(Recorded robot episodes)
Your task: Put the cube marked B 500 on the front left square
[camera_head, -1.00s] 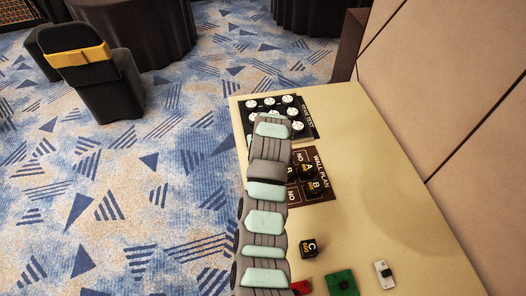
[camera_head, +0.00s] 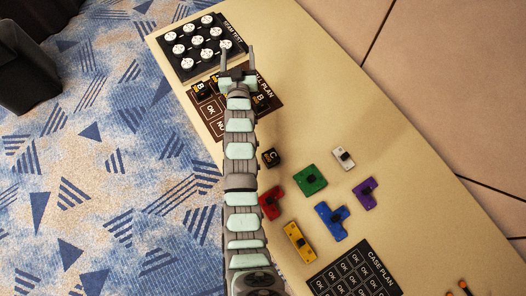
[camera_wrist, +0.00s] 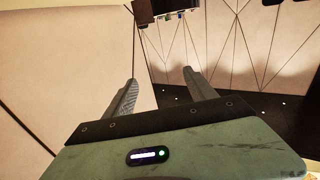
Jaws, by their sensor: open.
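The dark brown WALL PLAN board (camera_head: 223,126) lies on the table, partly hidden by my arm. A small black cube with a letter B (camera_head: 201,90) sits at its left edge, left of my arm. Another black cube that looks marked B (camera_head: 261,103) sits on the board right of my arm. Their numbers are too small to read. A black cube marked C (camera_head: 270,157) stands off the board on bare table. My gripper (camera_head: 238,54) is open and empty above the board's far edge.
A black board with several white round pieces (camera_head: 201,43) lies beyond the plan. Red (camera_head: 271,203), green (camera_head: 310,180), white (camera_head: 343,157), purple (camera_head: 366,193), blue (camera_head: 331,220) and yellow (camera_head: 299,241) pieces lie nearer. A CASE PLAN board (camera_head: 352,275) lies nearest.

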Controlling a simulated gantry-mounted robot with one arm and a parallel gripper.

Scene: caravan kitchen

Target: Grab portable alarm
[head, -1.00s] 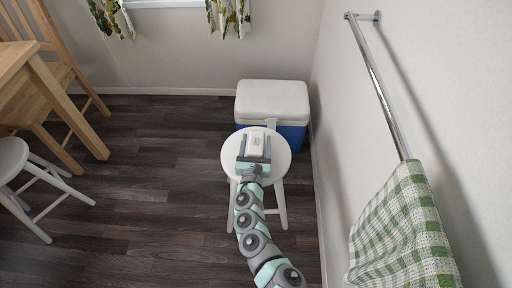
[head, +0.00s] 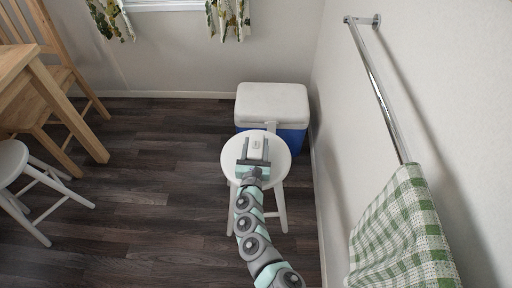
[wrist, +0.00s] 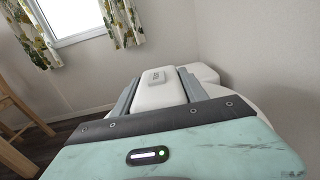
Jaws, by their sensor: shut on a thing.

AIM OF THE TASK.
The entries above should be reproduced exactly, without their pictures.

FINISHED TASK.
Your task: Put the cube marked B 500 on the front left square
[camera_head, -1.00s] 
[camera_head, +0.00s] 
[camera_wrist, +0.00s] 
Jaws, by their sensor: open.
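The dark brown WALL PLAN board (camera_head: 223,126) lies on the table, partly hidden by my arm. A small black cube with a letter B (camera_head: 201,90) sits at its left edge, left of my arm. Another black cube that looks marked B (camera_head: 261,103) sits on the board right of my arm. Their numbers are too small to read. A black cube marked C (camera_head: 270,157) stands off the board on bare table. My gripper (camera_head: 238,54) is open and empty above the board's far edge.
A black board with several white round pieces (camera_head: 201,43) lies beyond the plan. Red (camera_head: 271,203), green (camera_head: 310,180), white (camera_head: 343,157), purple (camera_head: 366,193), blue (camera_head: 331,220) and yellow (camera_head: 299,241) pieces lie nearer. A CASE PLAN board (camera_head: 352,275) lies nearest.

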Controlling a simulated gantry-mounted robot with one arm and a parallel gripper.

Scene: caravan kitchen

Target: Grab portable alarm
[head, -1.00s] 
[head, +0.00s] 
[wrist, +0.00s] 
Jaws, by their sensor: shut on a thing.

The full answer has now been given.